◆ What the task requires
Reproduce, word for word, only the lines from the one containing "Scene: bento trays" through the one containing "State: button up", both included.

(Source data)
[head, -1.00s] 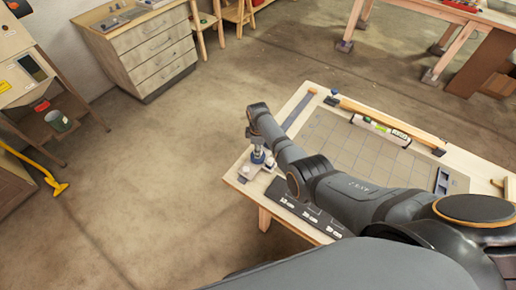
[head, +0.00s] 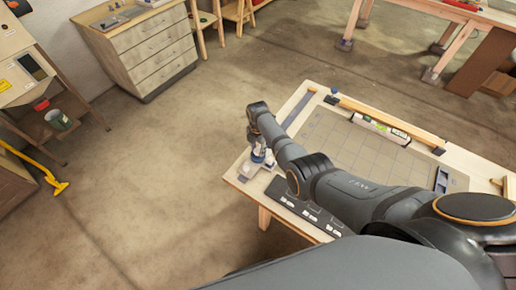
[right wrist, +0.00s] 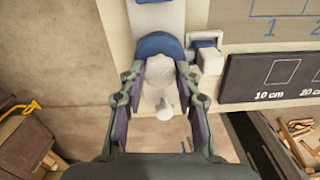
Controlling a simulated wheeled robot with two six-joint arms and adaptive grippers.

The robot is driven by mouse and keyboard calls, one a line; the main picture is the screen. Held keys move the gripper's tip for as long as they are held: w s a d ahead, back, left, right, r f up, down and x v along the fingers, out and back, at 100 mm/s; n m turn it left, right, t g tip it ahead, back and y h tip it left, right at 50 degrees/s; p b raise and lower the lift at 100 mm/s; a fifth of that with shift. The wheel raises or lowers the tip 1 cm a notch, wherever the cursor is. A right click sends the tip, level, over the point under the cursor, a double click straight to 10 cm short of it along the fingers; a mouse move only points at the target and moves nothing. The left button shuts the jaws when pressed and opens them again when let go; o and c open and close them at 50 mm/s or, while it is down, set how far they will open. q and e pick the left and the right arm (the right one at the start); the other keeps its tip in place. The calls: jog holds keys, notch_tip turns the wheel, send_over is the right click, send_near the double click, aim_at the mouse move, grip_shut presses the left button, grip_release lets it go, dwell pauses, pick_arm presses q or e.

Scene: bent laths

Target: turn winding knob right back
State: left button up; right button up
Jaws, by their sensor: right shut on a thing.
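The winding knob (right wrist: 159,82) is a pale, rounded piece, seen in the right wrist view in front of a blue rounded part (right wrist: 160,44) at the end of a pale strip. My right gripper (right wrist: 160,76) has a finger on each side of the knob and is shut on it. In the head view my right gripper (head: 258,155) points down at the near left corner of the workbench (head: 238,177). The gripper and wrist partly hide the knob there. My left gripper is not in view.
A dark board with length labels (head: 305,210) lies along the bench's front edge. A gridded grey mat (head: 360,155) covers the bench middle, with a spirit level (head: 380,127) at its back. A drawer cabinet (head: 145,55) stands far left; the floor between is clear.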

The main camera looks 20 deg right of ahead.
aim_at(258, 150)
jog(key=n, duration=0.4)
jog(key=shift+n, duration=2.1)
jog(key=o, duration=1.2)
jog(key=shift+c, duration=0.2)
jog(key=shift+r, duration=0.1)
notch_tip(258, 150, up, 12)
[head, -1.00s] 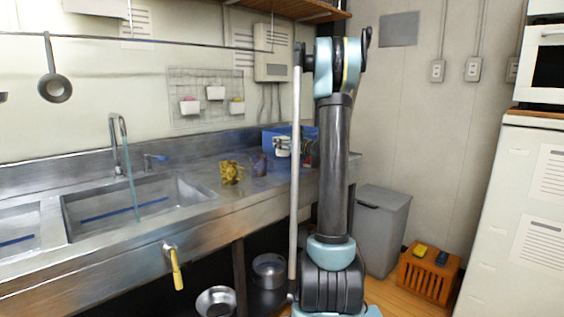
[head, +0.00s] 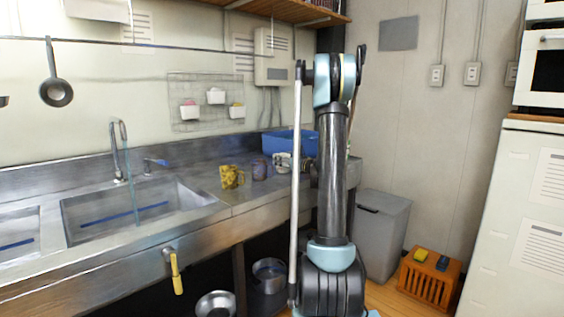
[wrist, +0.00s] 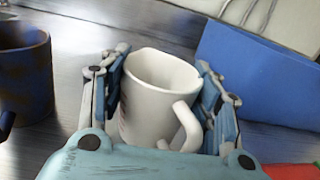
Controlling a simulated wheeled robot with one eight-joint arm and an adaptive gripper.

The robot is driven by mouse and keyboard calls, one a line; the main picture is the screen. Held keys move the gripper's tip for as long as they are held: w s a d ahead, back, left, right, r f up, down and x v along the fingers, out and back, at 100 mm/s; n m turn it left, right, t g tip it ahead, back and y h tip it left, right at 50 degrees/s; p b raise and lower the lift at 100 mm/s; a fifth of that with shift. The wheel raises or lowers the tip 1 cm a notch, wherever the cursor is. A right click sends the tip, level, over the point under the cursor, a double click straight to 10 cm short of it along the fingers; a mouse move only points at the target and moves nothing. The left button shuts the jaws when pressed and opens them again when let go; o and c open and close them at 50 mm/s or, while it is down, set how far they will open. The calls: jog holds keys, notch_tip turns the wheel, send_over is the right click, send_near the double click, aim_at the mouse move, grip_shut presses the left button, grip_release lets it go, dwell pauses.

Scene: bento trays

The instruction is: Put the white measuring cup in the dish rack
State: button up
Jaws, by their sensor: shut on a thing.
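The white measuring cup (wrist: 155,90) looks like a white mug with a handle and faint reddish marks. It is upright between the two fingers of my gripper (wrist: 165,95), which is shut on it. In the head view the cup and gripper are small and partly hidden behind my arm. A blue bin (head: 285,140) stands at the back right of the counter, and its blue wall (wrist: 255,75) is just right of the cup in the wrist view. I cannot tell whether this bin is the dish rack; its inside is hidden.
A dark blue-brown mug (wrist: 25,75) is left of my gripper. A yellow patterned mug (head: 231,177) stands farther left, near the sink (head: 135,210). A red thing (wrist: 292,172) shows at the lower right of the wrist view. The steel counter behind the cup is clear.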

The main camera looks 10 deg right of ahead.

◆ Response to the task
Scene: bento trays

The instruction is: Put the white measuring cup in the dish rack
State: button up

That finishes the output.